Bloomington officials are putting the brakes on plans to build a bike park at the site of the former Thunderbird Motel after state lawmakers bought them more time to try to develop the location.
The plan to build a skills park — with ramps, jumps and mowed paths — was designed to be temporary, allowing the spot at Interstate 494 and Hwy. 77 to maintain its tax-exempt status while local leaders continued the search for an appropriate developer.
But after legislators, during a special session last month, agreed to extend the property’s tax-exempt status, Bloomington leaders decided they no longer needed that backup plan.
“We’re going to keep the site focused on economic development purposes,” Bloomington Community Development Director Kim Berggren said, noting that extending the property’s tax-exempt status had been “one of our priority requests” for state lawmakers this year.
The Bloomington City Council voted unanimously Monday to cancel its plan to buy the property from the Port Authority for $1. The property will now maintain its tax-exempt status until 2031.
The Thunderbird Motel, with its kitschy midcentury signage, had long served as a local landmark. When it was built in 1962, it was near then-Metropolitan Stadium, where the Twins and Vikings played, and it was the first Bloomington establishment to have a liquor license, according to the Bloomington Historical Society.

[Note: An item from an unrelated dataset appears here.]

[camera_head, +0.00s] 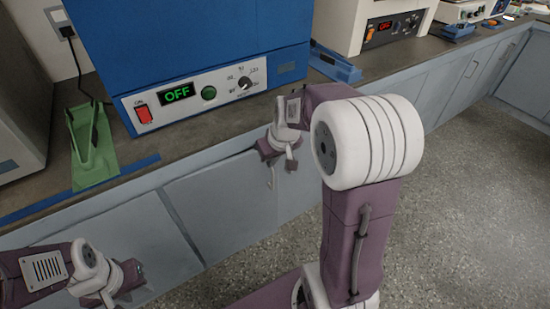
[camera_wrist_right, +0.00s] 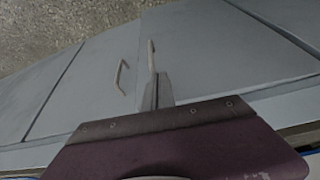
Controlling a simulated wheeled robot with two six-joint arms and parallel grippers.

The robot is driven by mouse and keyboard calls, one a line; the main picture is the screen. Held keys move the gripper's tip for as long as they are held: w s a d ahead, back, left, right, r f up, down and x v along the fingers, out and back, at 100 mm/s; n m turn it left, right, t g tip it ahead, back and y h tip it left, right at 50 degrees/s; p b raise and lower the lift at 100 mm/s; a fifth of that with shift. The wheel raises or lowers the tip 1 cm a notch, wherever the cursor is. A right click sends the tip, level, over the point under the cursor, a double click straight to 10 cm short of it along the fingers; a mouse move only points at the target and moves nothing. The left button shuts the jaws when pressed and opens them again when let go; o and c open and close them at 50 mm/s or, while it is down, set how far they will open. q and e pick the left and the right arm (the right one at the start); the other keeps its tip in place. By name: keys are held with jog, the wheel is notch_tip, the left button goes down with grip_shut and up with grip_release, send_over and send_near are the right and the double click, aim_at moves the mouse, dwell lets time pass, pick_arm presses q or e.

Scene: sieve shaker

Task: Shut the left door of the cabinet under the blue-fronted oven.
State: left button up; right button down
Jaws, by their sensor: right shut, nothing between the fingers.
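The blue-fronted oven (camera_head: 190,50) stands on the counter. Below it is a grey-blue cabinet door (camera_head: 225,200), which I take as the left door. A dark gap along its top right edge suggests it stands slightly ajar, but the amount is hard to judge. My right gripper (camera_head: 281,165) is at the door's upper right side, near a thin handle (camera_head: 270,177). In the right wrist view the shut, empty fingers (camera_wrist_right: 152,62) point across the cabinet front, beside a handle (camera_wrist_right: 122,77); contact cannot be told. My left gripper (camera_head: 137,276) is low at the left, its jaws unclear.
A green holder (camera_head: 92,145) and a blue strip lie on the counter left of the oven. A blue tray (camera_head: 335,65) and a white instrument (camera_head: 385,25) stand to its right. The speckled floor (camera_head: 460,210) is clear at the right.

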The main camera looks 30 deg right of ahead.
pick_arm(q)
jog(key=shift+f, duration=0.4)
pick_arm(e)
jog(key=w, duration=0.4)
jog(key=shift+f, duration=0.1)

Despite criticism for its lack of cultural sensitivity toward Native Americans, the Thunderbird remained a time capsule of birchbark canoes, taxidermy, and conference rooms named after tribes into the 2000s. It became a Ramada, before the Port Authority purchased the property for $18.5 million a decade ago to save it from low-density development. The building was demolished in 2016.
Finding a new plan for the property has proved difficult.